August 21, 2019

Buying a Condo

Educate yourself or consult expert about purchase
By Marty Hope, Calgary Herald September 24, 2011

Calgary has been ranked the most affordable city in Canada in which to buy a home – and affordability is typically the reason given for someone to buy a condominium.

But potential condo purchasers should have their eyes wide open and fully understand what they are getting into before signing a purchase agreement.

It’s all about doing homework regarding condo fees, reserve funds and lender requirements – as well as seeking affordability.

If you’ve never owned a condo before, take some time to educate yourself or find a professional to help you through the wads of paperwork that come with buying that apartment or townhouse.

Condo fees are taken into consideration by mortgage lenders in determining if a borrower qualifies for a mortgage.

We now have access to fiveyear money at 3.49 per cent, so the qualification is a bit higher. Using this rate, prospective purchasers could afford a non-condo property at a price that is close to $20,000 higher in value than if they purchased a condo property with monthly fees of $200.

As a result, if you’re looking for a higher-priced condo – with high fees – because you felt that was all you could afford, you should talk to a mortgage expert to ensure you understand what you can qualify for in terms of condos versus single-family homes.

It’s also vital that you understand just what the condo fee covers, which varies from property to property.

It’s likely that the higher the fee, the more likely it will cover more than just cutting grass and shovelling snow.

In some cases, the condo building might have a pool or fitness facilities – and that will mean more fees.

While the pool or fitness room is nice to have, seriously consider if they will be features you will use. Otherwise, you might be better looking at a property with fewer amenities, but more affordability.

Then there is the reserve fund.
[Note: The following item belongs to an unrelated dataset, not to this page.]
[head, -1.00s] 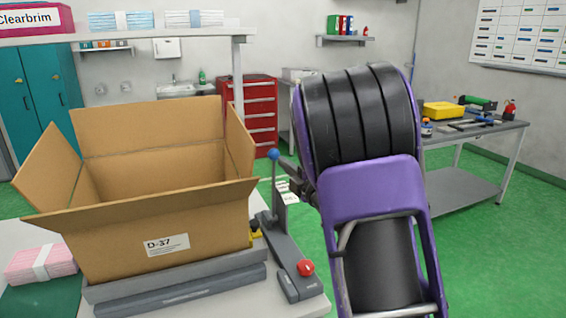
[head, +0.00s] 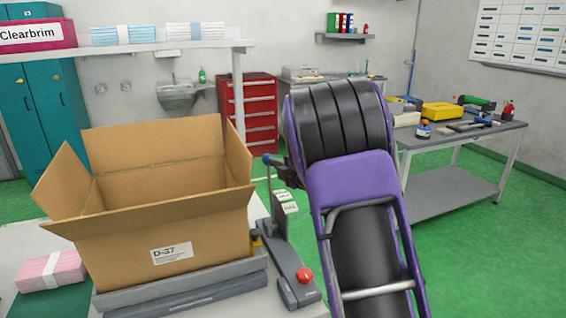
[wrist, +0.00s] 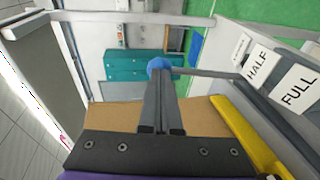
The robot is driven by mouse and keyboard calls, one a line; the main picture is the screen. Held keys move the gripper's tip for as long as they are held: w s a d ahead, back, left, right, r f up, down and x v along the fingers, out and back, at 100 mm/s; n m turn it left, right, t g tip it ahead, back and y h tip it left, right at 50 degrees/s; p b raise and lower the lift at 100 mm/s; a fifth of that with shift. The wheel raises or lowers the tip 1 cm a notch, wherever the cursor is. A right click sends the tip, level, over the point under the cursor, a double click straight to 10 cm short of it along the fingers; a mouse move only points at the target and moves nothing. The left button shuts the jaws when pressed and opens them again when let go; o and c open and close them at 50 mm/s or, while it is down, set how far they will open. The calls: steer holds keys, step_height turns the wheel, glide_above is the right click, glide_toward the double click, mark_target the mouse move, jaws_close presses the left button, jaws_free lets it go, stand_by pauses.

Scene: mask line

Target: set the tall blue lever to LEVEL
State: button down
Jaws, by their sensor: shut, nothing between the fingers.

If a condominium corporation doesn’t have one, think seriously about looking elsewhere.

If there is a fund, know its status.

Condo fees are partly used to establish a reserve fund for a condo building, with the purpose of saving cash for long-term replacement of major components as they wear out, such as the roof or mechanical systems.

Prospective buyers should understand the maintenance program that has been established for the building and determine if the reserve fund is sufficient to handle it.
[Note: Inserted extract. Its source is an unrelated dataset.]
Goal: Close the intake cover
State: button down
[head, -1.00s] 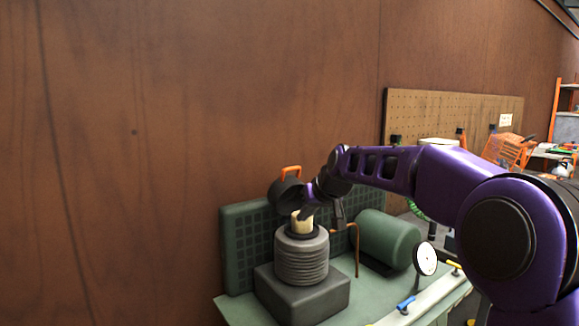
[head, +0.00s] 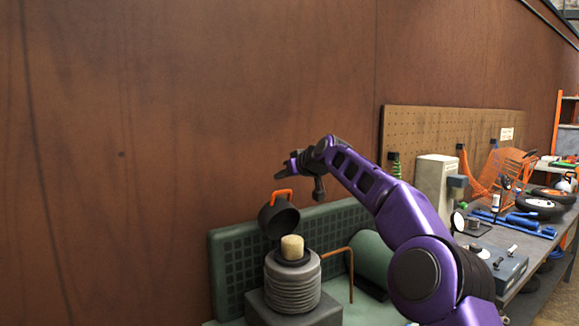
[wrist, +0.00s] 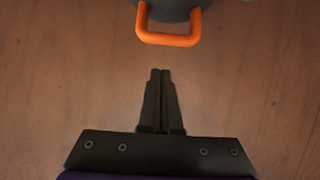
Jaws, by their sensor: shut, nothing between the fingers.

If it isn’t adequate, there will either be an increase in fees somewhere down the road and/or a special assessment.

What many homebuyers may not know is that there is no option when it comes to these condo fee increases or special assessments – they must be paid. So, even though such expenses do not affect the initial qualification for a mortgage, they will impact the affordability.

Most buildings get a reserve fund study done periodically, so check to see what the experts say about the adequacy of the fund.

There may be some major upgrade planned for the project – and this, too, will be funded from the reserve, a special assessment or increase in fees, or some combination of these.

Planned major expenditures are usually included in the minutes of the annual meeting of the condominium corporation, so it’s a good idea to get a copy of the most recent minutes.

In fact, often mortgage lenders ask for a copy of both the minutes of the last annual meeting and the most recent reserve fund study as they, too, are concerned about the impact on affordability once the mortgage has been funded.

You might also want to look at who is living in the building. Are the majority of the occupants owners or renters?

It’s common for renters to move more often and they don’t have the same long-term interest in the upkeep of the building.

This usually results in higher operating costs for the condominium corporation, with the ultimate impact being higher fees passed on to unit owners.